_Task statement_: Tally the lines containing the word "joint", and report the tally alone.

_Excerpted data_:
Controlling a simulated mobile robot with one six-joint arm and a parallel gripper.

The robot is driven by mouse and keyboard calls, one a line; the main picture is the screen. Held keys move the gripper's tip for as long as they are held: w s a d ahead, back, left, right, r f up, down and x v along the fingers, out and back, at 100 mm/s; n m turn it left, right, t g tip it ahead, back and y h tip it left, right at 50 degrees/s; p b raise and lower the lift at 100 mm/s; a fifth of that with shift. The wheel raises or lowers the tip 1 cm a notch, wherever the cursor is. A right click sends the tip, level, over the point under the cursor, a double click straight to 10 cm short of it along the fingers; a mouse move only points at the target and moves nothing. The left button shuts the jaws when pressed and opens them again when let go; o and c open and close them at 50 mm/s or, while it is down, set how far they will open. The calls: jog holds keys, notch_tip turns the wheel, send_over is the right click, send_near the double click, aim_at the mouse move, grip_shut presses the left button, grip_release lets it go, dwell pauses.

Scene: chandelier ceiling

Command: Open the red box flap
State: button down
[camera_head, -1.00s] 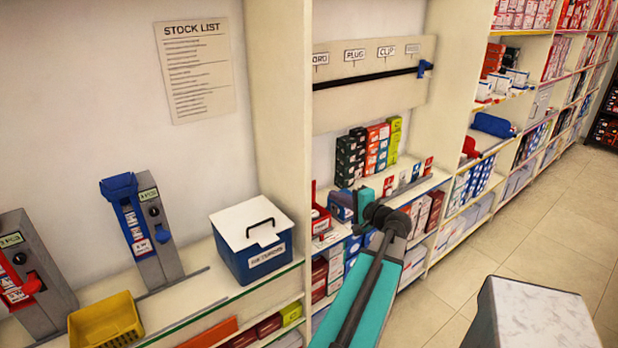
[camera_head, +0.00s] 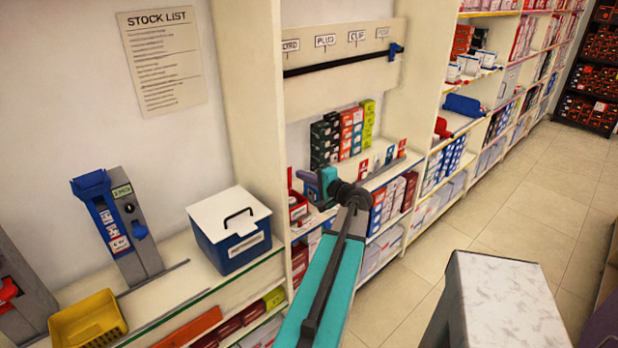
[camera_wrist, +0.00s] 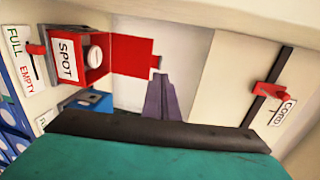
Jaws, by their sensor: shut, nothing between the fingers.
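In the wrist view, the red box (camera_wrist: 96,52) has a white label reading SPOT, and a pale round thing shows inside its opening. A flat red flap (camera_wrist: 130,55) stands out to the right from the box, swung away from the opening. My gripper (camera_wrist: 160,78) is shut and empty, its purple fingers just below the flap's notched right end. I cannot tell whether they touch it. In the head view, the red box (camera_head: 297,206) is on the shelf at the left of my gripper (camera_head: 308,184), partly hidden.
A blue box (camera_wrist: 97,101) sits beside the red one. A red slider with a CORD label (camera_wrist: 284,113) is at the right of the wrist view. In the head view, a blue bin with a white lid (camera_head: 233,230) stands left of my arm.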

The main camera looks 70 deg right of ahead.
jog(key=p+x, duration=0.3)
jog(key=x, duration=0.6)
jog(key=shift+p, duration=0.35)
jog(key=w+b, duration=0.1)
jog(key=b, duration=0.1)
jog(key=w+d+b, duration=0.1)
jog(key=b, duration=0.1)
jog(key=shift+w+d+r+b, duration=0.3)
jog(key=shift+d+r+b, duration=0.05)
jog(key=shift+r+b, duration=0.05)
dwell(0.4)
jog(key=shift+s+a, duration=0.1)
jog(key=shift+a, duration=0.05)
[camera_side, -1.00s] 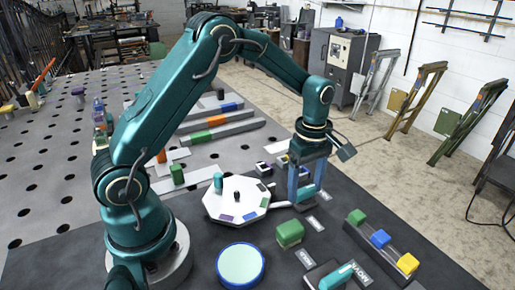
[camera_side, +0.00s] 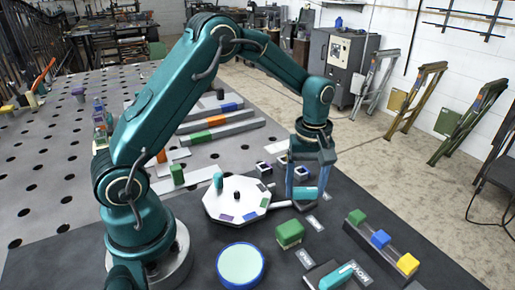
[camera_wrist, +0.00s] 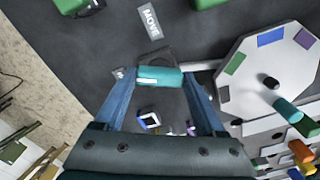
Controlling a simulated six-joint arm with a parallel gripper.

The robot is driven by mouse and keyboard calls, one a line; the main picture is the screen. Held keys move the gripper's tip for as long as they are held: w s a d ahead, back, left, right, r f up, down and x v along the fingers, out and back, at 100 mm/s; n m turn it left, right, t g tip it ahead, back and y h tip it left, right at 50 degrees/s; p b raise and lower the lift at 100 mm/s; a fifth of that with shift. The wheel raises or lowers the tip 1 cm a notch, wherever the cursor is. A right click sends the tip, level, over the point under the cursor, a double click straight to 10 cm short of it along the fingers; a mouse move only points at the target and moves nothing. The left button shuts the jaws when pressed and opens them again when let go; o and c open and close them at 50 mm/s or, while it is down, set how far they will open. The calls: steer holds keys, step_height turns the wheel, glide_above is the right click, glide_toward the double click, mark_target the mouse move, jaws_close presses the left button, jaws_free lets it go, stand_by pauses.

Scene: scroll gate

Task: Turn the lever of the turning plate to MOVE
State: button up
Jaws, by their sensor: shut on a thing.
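The turning plate (camera_side: 225,211) is a white octagon with coloured patches and a dark centre knob; it also shows in the wrist view (camera_wrist: 245,100). A pale link runs from it to a dark lever base (camera_wrist: 160,56). The teal lever handle (camera_wrist: 160,76) lies crosswise between my fingertips, its left end towards a small label (camera_wrist: 118,73) that I cannot read. The MOVE label (camera_wrist: 151,22) lies above the handle in the wrist view, apart from it. My gripper (camera_side: 304,193) is low over the mat, shut on the lever handle.
A green block (camera_side: 289,232) and a round teal-topped disc (camera_side: 240,266) stand in front of the plate. Another teal handle (camera_side: 336,276) is at the front edge. A rail with green, blue and yellow blocks (camera_side: 380,240) lies at right. Small dark-and-white cubes (camera_side: 302,171) sit behind my gripper.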

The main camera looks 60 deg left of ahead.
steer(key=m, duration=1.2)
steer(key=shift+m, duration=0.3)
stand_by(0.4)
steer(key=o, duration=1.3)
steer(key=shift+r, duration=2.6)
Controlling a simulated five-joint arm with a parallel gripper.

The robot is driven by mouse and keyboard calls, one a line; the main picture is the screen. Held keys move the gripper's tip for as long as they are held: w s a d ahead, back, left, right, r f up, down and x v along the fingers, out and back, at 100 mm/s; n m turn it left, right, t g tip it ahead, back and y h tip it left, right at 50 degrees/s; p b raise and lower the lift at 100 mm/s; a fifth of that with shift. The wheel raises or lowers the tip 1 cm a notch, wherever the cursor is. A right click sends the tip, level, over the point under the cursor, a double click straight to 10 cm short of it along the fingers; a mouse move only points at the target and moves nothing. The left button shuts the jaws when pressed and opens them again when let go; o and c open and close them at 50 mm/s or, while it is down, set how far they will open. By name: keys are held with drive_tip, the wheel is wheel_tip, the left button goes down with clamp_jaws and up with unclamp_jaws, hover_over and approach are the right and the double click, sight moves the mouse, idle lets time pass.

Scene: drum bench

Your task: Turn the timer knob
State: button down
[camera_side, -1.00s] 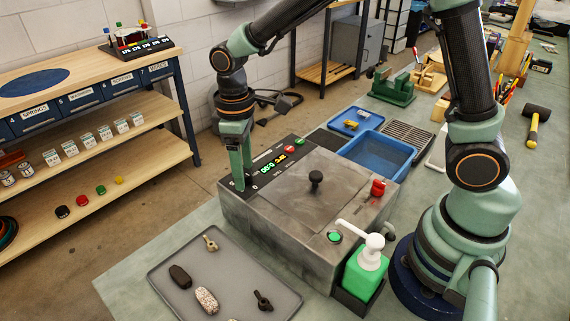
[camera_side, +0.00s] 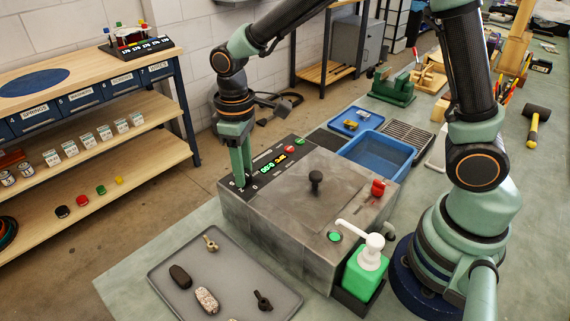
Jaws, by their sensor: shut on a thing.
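The timer knob is hidden between the fingers of my gripper (camera_side: 241,184), which points down at the left end of the black control panel (camera_side: 262,168). My gripper is shut on the knob. The panel sits along the back left edge of the grey metal drum machine (camera_side: 290,235). A lit display (camera_side: 267,169) with green and orange digits is just right of my gripper. A red button (camera_side: 289,149) and another button lie farther along the panel. A black lid handle (camera_side: 316,180) stands on the machine's top.
A grey tray (camera_side: 225,262) with stones and small parts lies in front of the machine. A green pump bottle (camera_side: 365,268) stands at its front right corner. A red knob (camera_side: 378,188) is on the right side of the top. A blue bin (camera_side: 377,155) stands behind.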

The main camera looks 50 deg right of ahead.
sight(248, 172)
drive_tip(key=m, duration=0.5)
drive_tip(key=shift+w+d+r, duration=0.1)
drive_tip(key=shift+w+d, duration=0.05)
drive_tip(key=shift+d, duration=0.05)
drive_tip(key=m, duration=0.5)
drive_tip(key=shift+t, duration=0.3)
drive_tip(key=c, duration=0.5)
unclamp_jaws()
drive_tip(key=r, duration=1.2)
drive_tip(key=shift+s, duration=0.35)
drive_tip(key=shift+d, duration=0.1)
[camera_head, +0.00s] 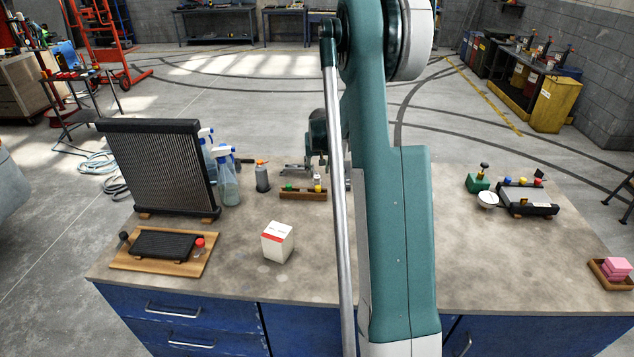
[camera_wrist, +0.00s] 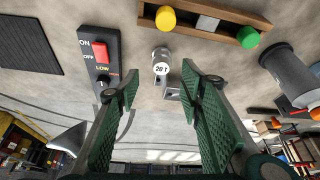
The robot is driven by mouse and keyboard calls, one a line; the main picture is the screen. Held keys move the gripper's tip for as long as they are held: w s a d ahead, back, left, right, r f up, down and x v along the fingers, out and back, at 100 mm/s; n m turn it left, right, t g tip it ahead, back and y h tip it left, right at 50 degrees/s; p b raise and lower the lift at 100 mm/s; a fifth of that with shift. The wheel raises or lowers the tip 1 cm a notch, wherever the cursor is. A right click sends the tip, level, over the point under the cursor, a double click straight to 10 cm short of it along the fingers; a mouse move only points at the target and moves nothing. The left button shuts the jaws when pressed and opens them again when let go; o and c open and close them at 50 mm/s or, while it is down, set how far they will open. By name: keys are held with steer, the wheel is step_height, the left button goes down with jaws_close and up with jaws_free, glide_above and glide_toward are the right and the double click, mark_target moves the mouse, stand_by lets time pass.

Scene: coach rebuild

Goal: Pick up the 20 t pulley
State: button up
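The 20 t pulley (camera_wrist: 161,62) is a small silver cylinder with a white face marked "20 T". In the wrist view it is near the middle, just beyond and between my fingertips. My gripper (camera_wrist: 160,74) is open, with its two green ridged fingers apart and nothing held between them. A grey metal piece (camera_wrist: 172,93) shows close to the pulley; I cannot tell if they touch. In the head view my arm covers the middle of the bench, and I cannot make out the pulley there.
A dark switch box (camera_wrist: 101,55) with a red rocker is left of the pulley in the wrist view. A wooden rack (camera_head: 303,195) with coloured tops and a dark bottle (camera_head: 262,178) stand nearby. A white box (camera_head: 278,243) sits nearer the front.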

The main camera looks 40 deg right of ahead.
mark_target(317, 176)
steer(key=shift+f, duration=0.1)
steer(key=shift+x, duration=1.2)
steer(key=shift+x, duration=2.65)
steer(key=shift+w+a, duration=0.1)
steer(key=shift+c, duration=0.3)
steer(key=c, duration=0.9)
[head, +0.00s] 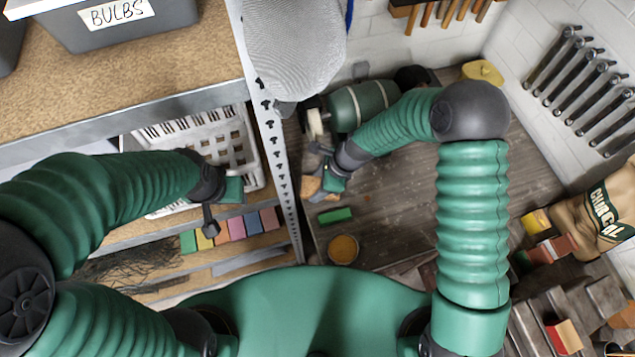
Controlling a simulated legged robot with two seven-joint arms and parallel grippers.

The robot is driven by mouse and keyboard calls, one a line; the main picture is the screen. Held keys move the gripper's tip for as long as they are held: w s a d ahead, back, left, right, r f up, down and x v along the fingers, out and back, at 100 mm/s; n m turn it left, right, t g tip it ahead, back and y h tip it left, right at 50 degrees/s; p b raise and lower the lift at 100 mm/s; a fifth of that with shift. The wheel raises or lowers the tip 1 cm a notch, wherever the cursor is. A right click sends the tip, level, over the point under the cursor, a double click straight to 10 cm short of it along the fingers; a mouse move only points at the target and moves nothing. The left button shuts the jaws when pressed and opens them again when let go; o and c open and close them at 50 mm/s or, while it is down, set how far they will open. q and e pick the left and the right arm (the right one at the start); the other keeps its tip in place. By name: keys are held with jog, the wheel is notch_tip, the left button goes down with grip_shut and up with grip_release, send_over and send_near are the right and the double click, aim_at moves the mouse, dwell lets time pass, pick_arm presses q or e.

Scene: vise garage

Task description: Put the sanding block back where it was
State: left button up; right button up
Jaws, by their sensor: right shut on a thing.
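My right gripper (320,181) is low over the dark wooden bench (400,220), just right of the metal shelf post. It is shut on a small tan-brown block (308,187), which looks like the sanding block; the fingers partly hide it. I cannot tell whether the block touches the bench. A green block (335,216) lies on the bench just below it in the picture. My left gripper (211,222) is over the shelf at left, near a row of coloured blocks (237,227); its finger gap does not show clearly.
A perforated metal post (275,160) stands between the shelf and the bench. A bench grinder (358,106) is behind my right gripper. A round tin (343,249) sits nearer. A white crate (235,140) is on the shelf. A charcoal bag (600,215) is at right.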

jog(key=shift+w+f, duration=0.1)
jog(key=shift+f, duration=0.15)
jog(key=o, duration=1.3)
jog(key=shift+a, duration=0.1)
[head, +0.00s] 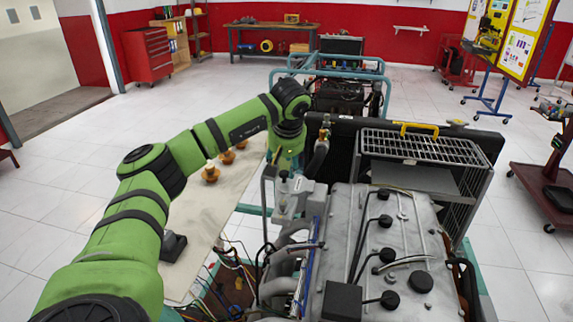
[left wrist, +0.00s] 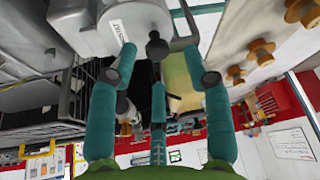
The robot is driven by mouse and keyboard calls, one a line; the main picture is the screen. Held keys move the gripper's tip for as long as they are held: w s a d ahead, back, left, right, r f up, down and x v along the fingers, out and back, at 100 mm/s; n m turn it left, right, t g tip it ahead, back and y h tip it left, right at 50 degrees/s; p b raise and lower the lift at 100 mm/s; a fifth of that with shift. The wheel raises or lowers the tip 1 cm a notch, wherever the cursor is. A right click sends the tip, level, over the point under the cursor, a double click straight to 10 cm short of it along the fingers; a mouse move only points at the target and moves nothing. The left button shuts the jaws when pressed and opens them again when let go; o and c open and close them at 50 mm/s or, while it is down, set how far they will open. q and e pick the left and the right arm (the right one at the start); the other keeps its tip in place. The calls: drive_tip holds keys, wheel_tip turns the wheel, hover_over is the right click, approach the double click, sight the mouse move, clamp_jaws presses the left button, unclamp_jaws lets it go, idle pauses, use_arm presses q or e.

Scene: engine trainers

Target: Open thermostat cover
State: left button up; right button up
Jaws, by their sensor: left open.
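The thermostat housing (head: 294,200) is a grey casting on the engine's near-left side in the head view. In the left wrist view the grey housing (left wrist: 92,25) bears a white label, and a dark knob (left wrist: 157,46) sticks out near the top centre. My left gripper (left wrist: 159,52) is open, with teal fingers either side of the knob in that picture. I cannot tell whether they touch it. In the head view my left gripper (head: 287,160) hangs just above the housing and is partly hidden by my wrist. My right gripper is in neither view.
The engine block (head: 385,225) with black caps and leads fills the right front. A black radiator (head: 468,137) and a wire cage (head: 425,147) stand behind it. A pale table (head: 205,220) with several orange-brown parts (head: 210,173) lies left. White floor is clear further left.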

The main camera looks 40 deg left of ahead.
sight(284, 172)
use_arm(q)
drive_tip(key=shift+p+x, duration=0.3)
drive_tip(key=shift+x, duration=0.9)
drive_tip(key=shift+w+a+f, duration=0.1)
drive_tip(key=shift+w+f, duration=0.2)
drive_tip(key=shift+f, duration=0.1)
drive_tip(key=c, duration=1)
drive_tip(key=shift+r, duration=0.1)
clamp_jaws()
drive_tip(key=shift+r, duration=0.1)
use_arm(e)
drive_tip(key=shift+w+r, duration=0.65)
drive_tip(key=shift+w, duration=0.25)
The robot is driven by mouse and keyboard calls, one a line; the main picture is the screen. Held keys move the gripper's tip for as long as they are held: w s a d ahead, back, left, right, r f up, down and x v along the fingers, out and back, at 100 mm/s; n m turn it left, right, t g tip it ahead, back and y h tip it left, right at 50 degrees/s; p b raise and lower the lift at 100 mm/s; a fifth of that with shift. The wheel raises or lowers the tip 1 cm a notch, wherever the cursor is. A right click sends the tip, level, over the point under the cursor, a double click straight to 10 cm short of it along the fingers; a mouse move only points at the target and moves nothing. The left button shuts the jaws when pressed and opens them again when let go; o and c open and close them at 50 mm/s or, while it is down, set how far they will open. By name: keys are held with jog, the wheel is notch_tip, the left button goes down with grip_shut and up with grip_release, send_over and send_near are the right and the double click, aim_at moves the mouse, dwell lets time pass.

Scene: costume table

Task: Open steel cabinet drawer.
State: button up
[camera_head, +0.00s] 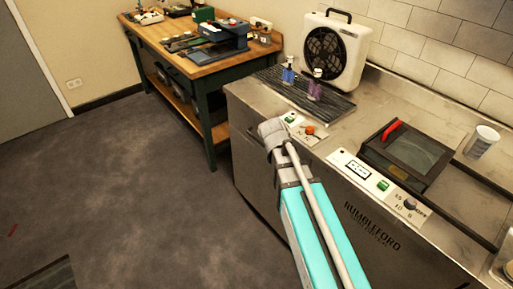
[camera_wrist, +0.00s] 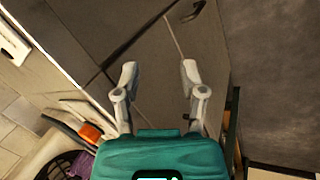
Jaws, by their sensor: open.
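The steel cabinet (camera_head: 258,170) stands under the counter at right in the head view. Its brownish-grey front (camera_wrist: 150,50) fills the middle of the wrist view, with thin seams between panels. A small dark handle (camera_wrist: 193,12) shows at the top of the wrist view, beyond my fingertips. All the panels seem closed; I cannot tell which one is the drawer. My gripper (camera_wrist: 159,72) is open and empty, its two fingers apart in front of the cabinet. It does not touch the handle. In the head view my arm hides part of the cabinet front.
The counter carries a white fan (camera_head: 335,50), two small bottles on a dark ribbed mat (camera_head: 335,104), a dark-lidded box (camera_head: 408,155) and a cup (camera_head: 482,141). An orange knob (camera_head: 310,130) sits at the front edge. A wooden workbench (camera_head: 200,60) stands behind. The floor (camera_head: 130,190) at left is mostly clear.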

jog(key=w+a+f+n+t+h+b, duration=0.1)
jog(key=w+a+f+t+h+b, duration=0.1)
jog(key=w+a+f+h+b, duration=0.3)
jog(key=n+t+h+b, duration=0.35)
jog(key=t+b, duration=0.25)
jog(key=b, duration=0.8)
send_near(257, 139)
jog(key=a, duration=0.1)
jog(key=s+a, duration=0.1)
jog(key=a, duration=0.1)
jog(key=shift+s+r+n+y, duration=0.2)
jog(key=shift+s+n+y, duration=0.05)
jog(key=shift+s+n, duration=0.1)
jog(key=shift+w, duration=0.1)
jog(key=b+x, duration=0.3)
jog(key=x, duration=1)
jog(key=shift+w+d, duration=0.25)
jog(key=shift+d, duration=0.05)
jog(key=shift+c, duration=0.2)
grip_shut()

_Answer to this task_: 4